Apenas a imprensa conservou-se livre de exigências legais e controles estatais. O editor comprava as impressoras, papel, tinta e estava pronto a servir o cidadão multiplicando o que achava necessário divulgar. Em regimes de exceção (como Estado Novo de Getúlio Vargas), a importação de papel era controlada pelo governo, assim também a importação de maquinário gráfico. A censura prévia era secundária.
Qualquer coisa
A internet acabou com este tipo de interferência governamental. Mas o cidadão ficou sujeito às injunções econômicas: se não tiver dinheiro para comprar, alugar ou servir-se de equipamento informático ficará privado de acessar o mundo virtual.
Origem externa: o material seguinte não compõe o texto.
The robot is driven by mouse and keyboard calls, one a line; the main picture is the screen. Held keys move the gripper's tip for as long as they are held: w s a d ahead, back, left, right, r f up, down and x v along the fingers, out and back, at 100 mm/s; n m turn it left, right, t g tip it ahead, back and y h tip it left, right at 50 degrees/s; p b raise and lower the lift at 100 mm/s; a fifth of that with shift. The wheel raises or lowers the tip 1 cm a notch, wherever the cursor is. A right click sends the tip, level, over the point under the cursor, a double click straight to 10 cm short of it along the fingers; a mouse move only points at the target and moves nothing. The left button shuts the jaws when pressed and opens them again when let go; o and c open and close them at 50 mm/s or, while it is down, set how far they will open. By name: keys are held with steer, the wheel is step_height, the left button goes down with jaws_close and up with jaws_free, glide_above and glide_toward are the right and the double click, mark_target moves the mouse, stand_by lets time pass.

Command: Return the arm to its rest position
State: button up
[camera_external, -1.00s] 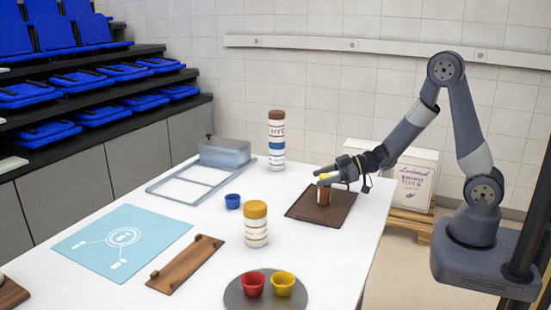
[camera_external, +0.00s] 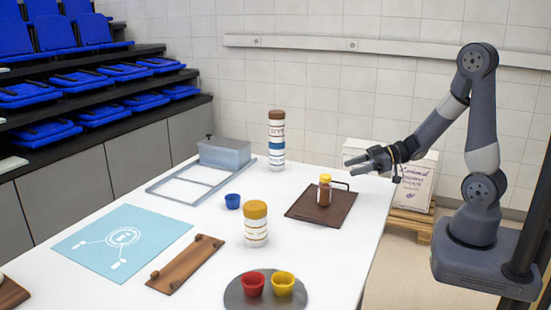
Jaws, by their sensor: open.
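My gripper (camera_external: 356,166) is open and empty. It is in the air above the back right edge of the white table, to the right of and higher than a small brown bottle with a yellow cap (camera_external: 324,191). The bottle stands upright on a dark brown tray with a handle (camera_external: 303,212). My arm (camera_external: 440,125) is bent, with its elbow high and its base at the right of the picture.
On the table stand a tall striped bottle (camera_external: 276,141), a yellow-capped jar (camera_external: 255,226), a blue cup (camera_external: 232,201), and a round grey tray (camera_external: 237,297) with red and yellow cups. A metal frame with a box (camera_external: 224,153) lies behind.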

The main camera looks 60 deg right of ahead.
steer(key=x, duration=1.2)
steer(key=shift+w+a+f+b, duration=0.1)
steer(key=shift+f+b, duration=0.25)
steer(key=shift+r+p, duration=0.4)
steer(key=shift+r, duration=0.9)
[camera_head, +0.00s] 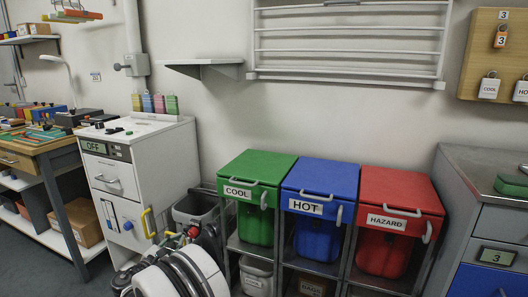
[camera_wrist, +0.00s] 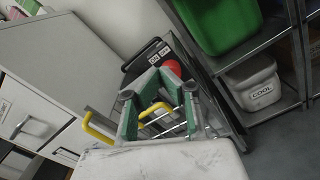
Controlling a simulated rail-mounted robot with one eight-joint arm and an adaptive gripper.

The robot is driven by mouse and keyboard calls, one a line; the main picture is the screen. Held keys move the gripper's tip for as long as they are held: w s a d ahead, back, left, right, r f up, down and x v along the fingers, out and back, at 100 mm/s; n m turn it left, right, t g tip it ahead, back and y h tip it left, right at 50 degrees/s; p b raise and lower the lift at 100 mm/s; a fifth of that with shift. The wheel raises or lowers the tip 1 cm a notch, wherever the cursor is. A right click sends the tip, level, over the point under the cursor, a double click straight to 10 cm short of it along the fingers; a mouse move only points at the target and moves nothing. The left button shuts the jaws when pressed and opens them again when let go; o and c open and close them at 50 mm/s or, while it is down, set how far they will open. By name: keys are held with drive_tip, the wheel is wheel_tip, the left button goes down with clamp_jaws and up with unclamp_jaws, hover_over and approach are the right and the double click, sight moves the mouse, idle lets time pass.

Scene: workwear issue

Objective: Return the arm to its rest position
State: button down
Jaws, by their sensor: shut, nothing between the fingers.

O jornalismo impresso (hoje interligado ao jornalismo virtual) não gosta de lembrar, mas uma empresa como a Microsoft tem um poder descomunal jamais alcançado por qualquer outra indústria em toda a história da comunicação. Os sucessores de Bill Gates jamais pensaram em controlar o conteúdo do que circula nos computadores que fabricam. Mas controlam a fabricação das plataformas e dos sistemas que permitem o seu funcionamento. Este é um dado que um dia deverá ser levado em consideração.
A crise do jornalismo impresso, também iniciada há cerca de 20 anos, foi provocada por uma indústria inapetente para apostar em qualidade. Quando a fundação que edita o Christian Science Monitor anunciou, em 2008, sua capitulação à web, anunciava também a incapacidade para manter os seus padrões de excelência junto com a busca da atualidade. Desde sua fundação o jornal recusou a ditadura dos deadlines, preferia um jornalismo atemporal.
Fazer jornais e jornalismo de qualidade exige uma disposição heróica, um alto grau de sofisticação intelectual e um inabalável compromisso moral. Atributos que fascinam a poucos, seja no mundo jornalístico ou empresarial.
O desafio de vencer na telinha ou monitor de computadores é infinitamente menos complicado. E muito mais divertido – tem algo de show-biz. Com a vantagem de contar com uma multidão de ególatras dispostos a fazer qualquer coisa para aparecer. Até matar.